A scathing grand jury report released Tuesday reveals sexual abuse by hundreds of priests that went unchecked for decades in dioceses across Pennsylvania, including Allentown. Instead of reporting pedophiles, dioceses routinely shuffled them from parish to parish, enabling them to prey upon new victims, the document shows.

The statewide grand jury spent two years on what may be the most exhaustive investigation of the church taken on by a state. It covered allegations in the Allentown, Erie, Greensburg, Harrisburg, Pittsburgh and Scranton dioceses, which collectively minister to more than 1.7 million Catholics.

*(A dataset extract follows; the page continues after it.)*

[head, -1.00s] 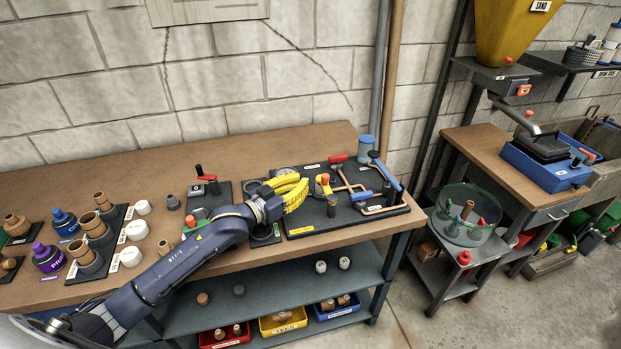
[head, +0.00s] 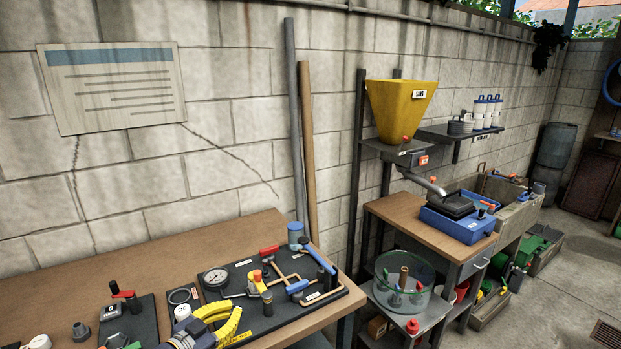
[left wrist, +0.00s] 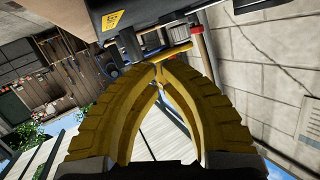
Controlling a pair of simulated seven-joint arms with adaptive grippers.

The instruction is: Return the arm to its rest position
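My left gripper (head: 222,322) shows at the bottom edge of the head view, with yellow ribbed fingers. It is at the near edge of the pipe board (head: 262,324) on the wooden bench. In the left wrist view the two yellow fingers (left wrist: 159,68) come together at their tips with a gap lower down, and I see nothing held between them. Most of my left arm is below the head view. My right gripper is in neither view.
The pipe board carries a gauge (head: 216,277), red and blue handles and copper pipe. A blue jar (head: 295,236) stands behind it. Right of the bench are a side table (head: 396,212) with a blue tray machine (head: 458,224) and a glass bowl (head: 404,283) on the shelf below.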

The grand jury report was due to be released by the end of June, but the state Supreme Court stalled its release when more than a dozen of those named in the report filed objections, claiming the allegations would damage their reputations while denying them their constitutional right to due process.

USA Today reports:

The Pennsylvania report accused church leaders in the state of discouraging victims from reporting the crimes, which span more than 60 years. “Several diocesan administrators, including the bishops, often dissuaded victims from reporting abuse to police, pressured law enforcement to terminate or avoid an investigation or conducted their own deficient, biased investigation without reporting crimes against children to the proper authorities,” the report says.

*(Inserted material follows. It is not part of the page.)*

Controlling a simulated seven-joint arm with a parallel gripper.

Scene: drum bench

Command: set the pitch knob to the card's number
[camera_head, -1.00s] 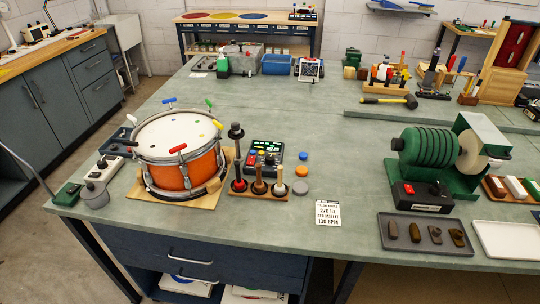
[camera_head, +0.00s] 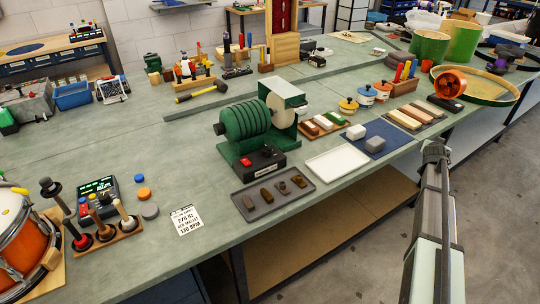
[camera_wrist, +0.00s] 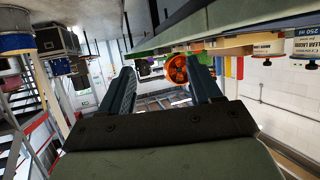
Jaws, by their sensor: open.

Some of the accused have died, and statute of limitations laws prevent many others from facing criminal charges. One priest named in the report pleaded guilty last month to charges that he sexually abused a 10-year-old boy more than 20 years ago. Another has been charged with felony child sex crimes.

The Philadelphia Inquirer reports:



The nearly 900-page document – the product of what may be the most comprehensive examination to date of clergy sex abuse across a single state – accused church officials in six of Pennsylvania’s eight dioceses of routinely prioritizing their institution over the welfare of children.

More than 300 accused priests were singled out – though some names remained redacted amid an ongoing court fight over the accuracy of the report’s findings and the damage it could cause to the reputations of some identified within it. Dozens of church superiors were also named as complicit, including some who have risen to prominent national postings.

“All victims were brushed aside, in every part of the state, by church leaders who preferred to protect the abusers and their institutions above all,” the report says. “Priests were raping little boys and girls and the men of God who were responsible not only did nothing: They hid it all.”